I wonder if the integral $\int_{-\infty}^{{\infty}}e^{-\alpha x^2}=\sqrt{\frac{\pi}{\alpha}}$, for $\alpha\neq 0$, how could the integral $\int_{-\infty}^{\infty} e^{-(2\pi x +i\omega)^2}dx$ be simplified as follows: $\omega \in \mathbb{R}$:
$$\int_{-\infty}^{\infty} e^{-(2\pi x +i\omega)^2}dx=\int_{-\infty}^{\infty} e^{-(2\pi x)^2}dx=\frac{1}{2\pi}\int_{-\infty}^{\infty} e^{-x^2}dx=\frac{1}{2\sqrt{\pi}}.$$ I understand how to pass from the second equality to last one via scaling $x\rightarrow \frac{x}{2\pi}$, however to get the immediate second part from the first needs some complex integration identity. What sort of identity allows us to do that? I count on your answer.

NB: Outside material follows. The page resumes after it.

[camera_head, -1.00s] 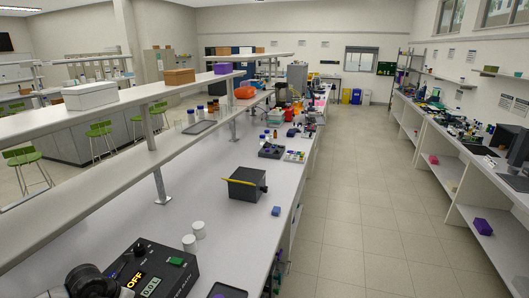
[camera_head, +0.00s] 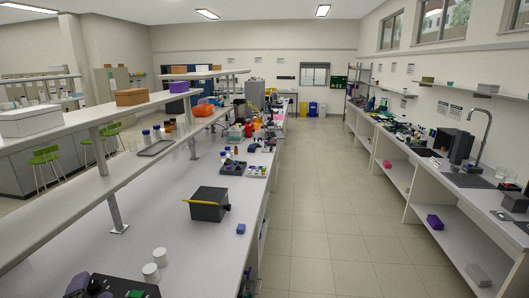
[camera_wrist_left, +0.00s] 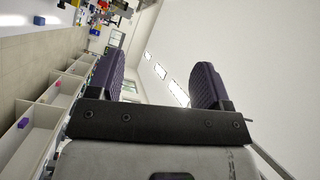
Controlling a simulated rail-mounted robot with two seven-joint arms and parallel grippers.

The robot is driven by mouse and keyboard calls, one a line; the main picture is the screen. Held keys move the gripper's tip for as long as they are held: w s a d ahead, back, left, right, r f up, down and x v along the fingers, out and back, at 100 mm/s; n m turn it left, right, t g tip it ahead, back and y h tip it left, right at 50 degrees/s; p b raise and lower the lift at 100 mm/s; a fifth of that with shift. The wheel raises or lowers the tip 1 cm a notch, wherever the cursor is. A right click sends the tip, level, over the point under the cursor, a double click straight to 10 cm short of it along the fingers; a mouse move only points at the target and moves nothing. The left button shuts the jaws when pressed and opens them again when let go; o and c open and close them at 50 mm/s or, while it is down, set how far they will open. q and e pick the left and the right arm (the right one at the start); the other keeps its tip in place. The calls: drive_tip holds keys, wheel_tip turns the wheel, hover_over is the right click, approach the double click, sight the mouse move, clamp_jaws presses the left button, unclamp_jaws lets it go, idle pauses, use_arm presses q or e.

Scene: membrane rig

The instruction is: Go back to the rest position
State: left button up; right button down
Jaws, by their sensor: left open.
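My left gripper (camera_head: 84,287) shows only partly at the lower left corner of the head view, close to the black control box. In the left wrist view its two purple ribbed fingers (camera_wrist_left: 158,72) stand apart with nothing between them. My right gripper is in neither view.
The black control box (camera_head: 128,287) is cut off by the bottom edge. Two white round containers (camera_head: 154,264) stand behind it. A dark box with a yellow rod (camera_head: 208,206) and a small blue block (camera_head: 241,229) sit farther along the bench. The aisle (camera_head: 315,220) is clear.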

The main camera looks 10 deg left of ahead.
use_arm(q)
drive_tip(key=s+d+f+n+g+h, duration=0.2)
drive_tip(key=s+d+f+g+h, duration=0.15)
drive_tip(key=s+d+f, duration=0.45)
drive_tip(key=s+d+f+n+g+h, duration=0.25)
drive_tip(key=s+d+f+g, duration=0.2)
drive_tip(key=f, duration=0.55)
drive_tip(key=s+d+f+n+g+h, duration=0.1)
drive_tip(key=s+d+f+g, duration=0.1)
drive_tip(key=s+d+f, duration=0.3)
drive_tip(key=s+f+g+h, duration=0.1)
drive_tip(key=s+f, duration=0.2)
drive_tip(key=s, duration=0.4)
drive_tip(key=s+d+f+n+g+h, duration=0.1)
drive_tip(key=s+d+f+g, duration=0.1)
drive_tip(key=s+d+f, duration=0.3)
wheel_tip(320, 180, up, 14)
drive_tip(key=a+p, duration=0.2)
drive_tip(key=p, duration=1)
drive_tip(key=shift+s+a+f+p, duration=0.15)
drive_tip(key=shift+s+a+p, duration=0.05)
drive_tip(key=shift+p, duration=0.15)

$$ \eqalign{ & I(n) = \int_{x = - n}^{\;n} {e^{\, - \left( {2\pi x + iw} \right)^{\,2} } dx} = e^{\,w^{\,2} } \int_{x = - n}^{\;n} {e^{\, - 4\pi ^2 x^2 } e^{\, - 4iw\pi x} dx} = \cr & = e^{\,w^{\,2} } \left( {\int_{x = - n}^{\;n} {e^{\, - 4\pi ^2 x^2 } \cos \left( {\,4w\pi x} \right)dx} - i\int_{x = - n}^{\;n} {e^{\, - 4\pi ^2 x^2 } \sin \left( {\,4w\pi x} \right)dx} } \right) = \cr & = e^{\,w^{\,2} } 2\int_{x = 0}^{\;n} {e^{\, - 4\pi ^2 x^2 } \cos \left( {\,4w\pi x} \right)dx} = \cr & = {{2e^{\,w^{\,2} } } \over {4w\pi }}\int_{x = 0}^{\;n} {e^{\, - \left( {{{2\pi } \over {4w\pi }}} \right)^2 \left( {4w\pi x} \right)^2 } \cos \left( {4w\pi x} \right)d\left( {4w\pi x} \right)} = \cr & = {{2e^{\,w^{\,2} } } \over {4w\pi }}\int_{y = 0}^{\;4w\pi n} {e^{\, - \left( {{1 \over {2w}}} \right)^2 y^2 } \cos y\,dy} \cr} $$ and $$ \mathop {\lim }\limits_{n\; \to \,\infty } I(n) = {{2e^{\,w^{\,2} } } \over {4w\pi }}{{\sqrt \pi e^{\, - w^{\,2} } } \over {2{1 \over {2w}}}} = {1 \over {2\sqrt \pi }} $$